Google Wrestles With Its Own Simplicity

Google has announced a new front in the move to get more book content online. It will expand its Google Print program and start actively soliciting book publishers to submit book content for scanning and indexing.

Under the new release of this program, which has been in beta for almost a year, searches that retrieve relevant material from books will display a separate box on the search results page. The books will appear above the "regular" search result listings. Any book with an ISBN may be submitted, and any "hits" will link to one of five partner online book resellers where users can buy the book. This is an exciting development, as was Amazon's "Search Inside the Book" feature.

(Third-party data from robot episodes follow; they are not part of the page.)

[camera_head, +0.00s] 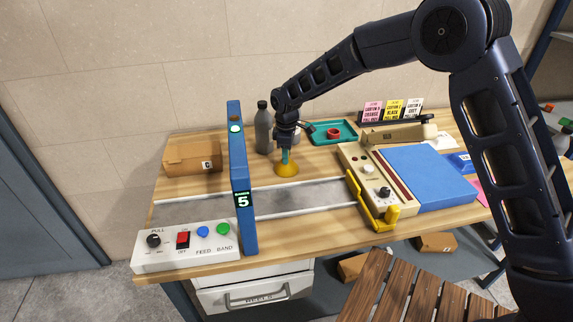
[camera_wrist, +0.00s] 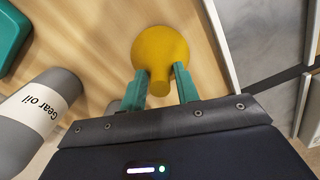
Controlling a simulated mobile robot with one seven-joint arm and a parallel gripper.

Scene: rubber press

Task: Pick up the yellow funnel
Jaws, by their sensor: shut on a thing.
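The yellow funnel (camera_head: 286,169) stands on the wooden table behind the grey belt strip, wide end down and narrow stem up. In the wrist view the funnel (camera_wrist: 160,50) is at the top centre, its stem pointing toward me. My gripper (camera_head: 285,155) comes down on it from above. In the wrist view the green fingers of my gripper (camera_wrist: 160,88) stand on both sides of the stem, shut on it. The funnel's wide base appears to rest on the table.
A grey gear oil bottle (camera_wrist: 38,115) stands close to my gripper. A teal tray (camera_head: 347,138) with a red ring lies behind to the right. A cardboard box (camera_head: 190,156) is at the left, beyond the tall blue post (camera_head: 240,180). A control panel (camera_head: 366,165) stands to the right.

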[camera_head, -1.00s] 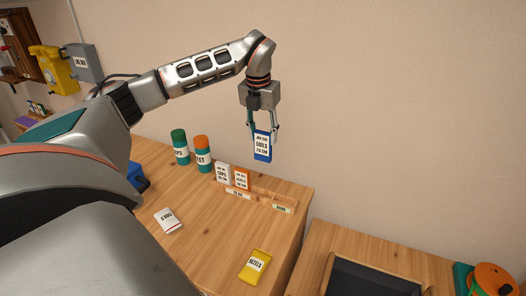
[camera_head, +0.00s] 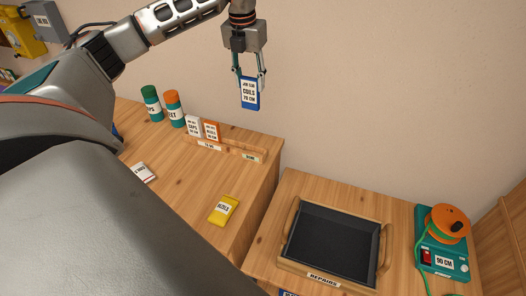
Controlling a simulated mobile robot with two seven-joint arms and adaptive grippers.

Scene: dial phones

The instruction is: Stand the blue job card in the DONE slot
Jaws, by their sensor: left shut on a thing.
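The blue job card (camera_head: 249,93), with a white label reading COILS, is upright in my left gripper (camera_head: 248,76), which is shut on its upper part. The card hangs in the air above the back of the wooden bench. The wooden card rack (camera_head: 231,150) stands on the bench below it. A white card (camera_head: 194,126) and an orange card (camera_head: 212,131) stand in the rack's left part. The right part, with a small label (camera_head: 250,157) that seems to read DONE, looks empty. My right gripper is not in view.
Green-topped (camera_head: 151,103) and orange-topped (camera_head: 174,108) canisters stand left of the rack. A white packet (camera_head: 143,173) and a yellow packet (camera_head: 223,210) lie on the bench (camera_head: 185,185). A dark tray (camera_head: 335,242) and a teal device with an orange reel (camera_head: 447,224) are at right.

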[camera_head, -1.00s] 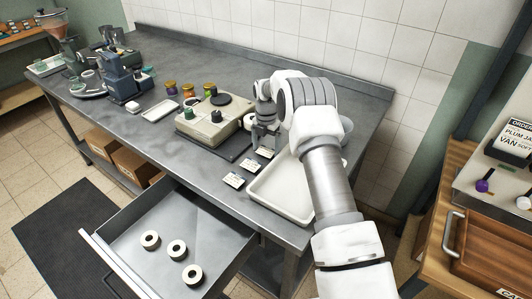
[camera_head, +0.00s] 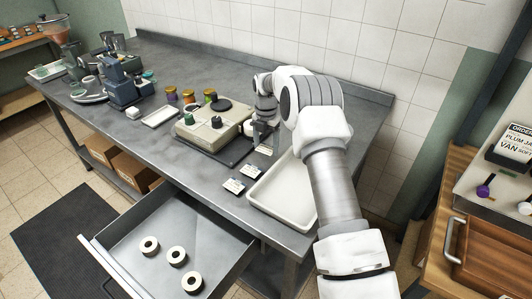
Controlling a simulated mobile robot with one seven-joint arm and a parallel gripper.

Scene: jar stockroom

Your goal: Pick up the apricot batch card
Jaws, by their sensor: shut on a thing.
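My gripper (camera_head: 259,138) is over the steel table, just right of the beige machine, pointing down. It is shut on a small white batch card (camera_head: 264,149), which shows just below the fingers. The print on this card is too small to read, so I cannot tell whether it is the apricot one. Two more white cards with dark edges, a middle card (camera_head: 250,171) and a front card (camera_head: 233,186), lie on the table left of the white tray. My arm hides part of the tray and the table behind it.
The white tray (camera_head: 266,207) stands right of the cards. The beige machine (camera_head: 205,134) sits on a dark base to their left. An open drawer (camera_head: 135,222) with three rolls juts out in front. Several coloured-lid jars stand behind the machine. A wooden cabinet (camera_head: 487,248) is at right.

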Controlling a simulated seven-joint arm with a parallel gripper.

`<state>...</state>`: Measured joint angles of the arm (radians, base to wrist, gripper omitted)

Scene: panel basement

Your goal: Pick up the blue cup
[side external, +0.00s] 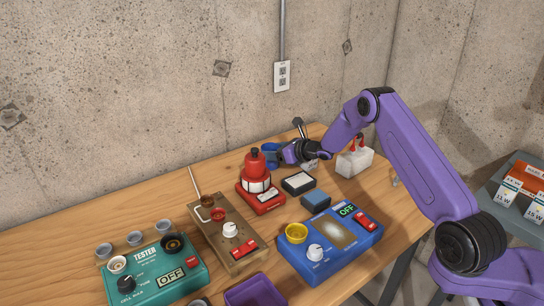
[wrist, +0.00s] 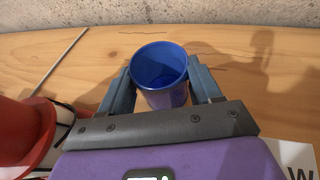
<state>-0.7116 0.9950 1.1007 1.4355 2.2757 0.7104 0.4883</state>
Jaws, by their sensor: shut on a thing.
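The blue cup (wrist: 160,76) stands upright between the two fingers of my gripper (wrist: 162,90) in the wrist view, its open rim facing the camera and its inside empty. A finger lies against each side of the cup. In the side view the cup (side external: 271,155) shows at the tip of my gripper (side external: 283,153), near the back of the table, behind and right of the red device. My gripper is shut on the cup. I cannot tell whether the cup's base touches the table.
The red device (side external: 258,188) stands close to the left of my gripper. A black-topped box (side external: 298,183), a blue block (side external: 315,201) and a white box with red clips (side external: 354,162) are nearby. The concrete wall (side external: 170,80) rises behind the wooden table (side external: 60,240).

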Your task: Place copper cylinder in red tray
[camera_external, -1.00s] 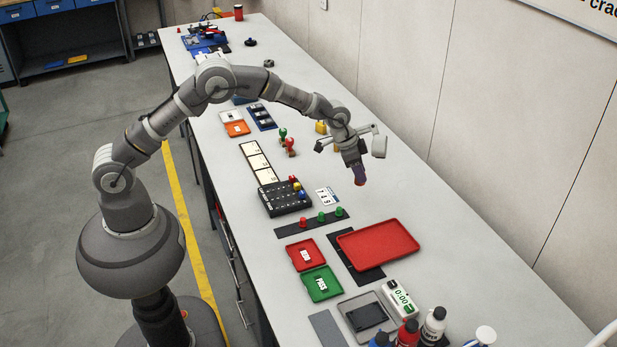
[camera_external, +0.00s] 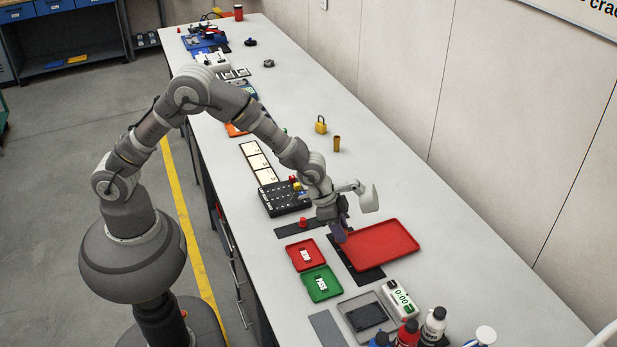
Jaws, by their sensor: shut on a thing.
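The large red tray (camera_external: 385,245) lies flat on the bench and looks empty. A brown-gold cylinder (camera_external: 337,144) stands upright on the bench farther back, apart from my gripper.
A yellow padlock (camera_external: 321,125) stands by the brown-gold cylinder. Small red (camera_external: 305,255) and green (camera_external: 321,283) trays lie left of the large tray. A timer (camera_external: 400,298) and bottles (camera_external: 433,325) stand in front. The bench right of the tray is clear.

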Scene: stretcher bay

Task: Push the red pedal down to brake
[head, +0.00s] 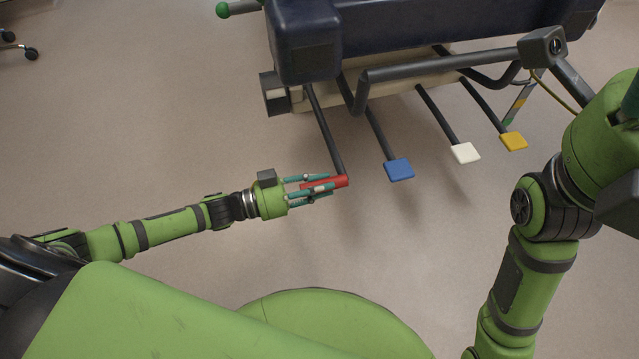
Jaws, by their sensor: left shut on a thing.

Google is pushing to live up to its self-proclaimed mission to "organize the world's information and make it universally accessible and useful."

The downside is that at some point, the simplicity of the Google idea is lost. A Google search result is becoming a Frankenstein monster of a Web page, with books here, ads over there, and news up there, with scientific journal abstracts, and licensed magazine article collections tossed in for good measure.

It is a slippery slope. The masses will still use the white-space-simple basic search page, but but all kinds of features are now hidden in various tabs and sections of the site, including Google Services and Google Labs. Even the white space page has four other menu options: Images, Groups, News, Froogle. None of those get you Google Print or Find in a Library, which currently require special syntax.

Google's 20% allocation of employee time to experiment, research and yes, our mantra, PLAY, means they are using the experimentation model well, the rough and refine approach to testing new services. But they're all over the place in how to map each service to the most receptive user. In Google Labs alone, there are unnumerable flavors of search: Personalized Search and Site-Flavored Search toolbars and other tricks.

If Google keeps this up, they'll put new life into the librarian profession: you'll need a research specialist or training classes to become a certified Google user!!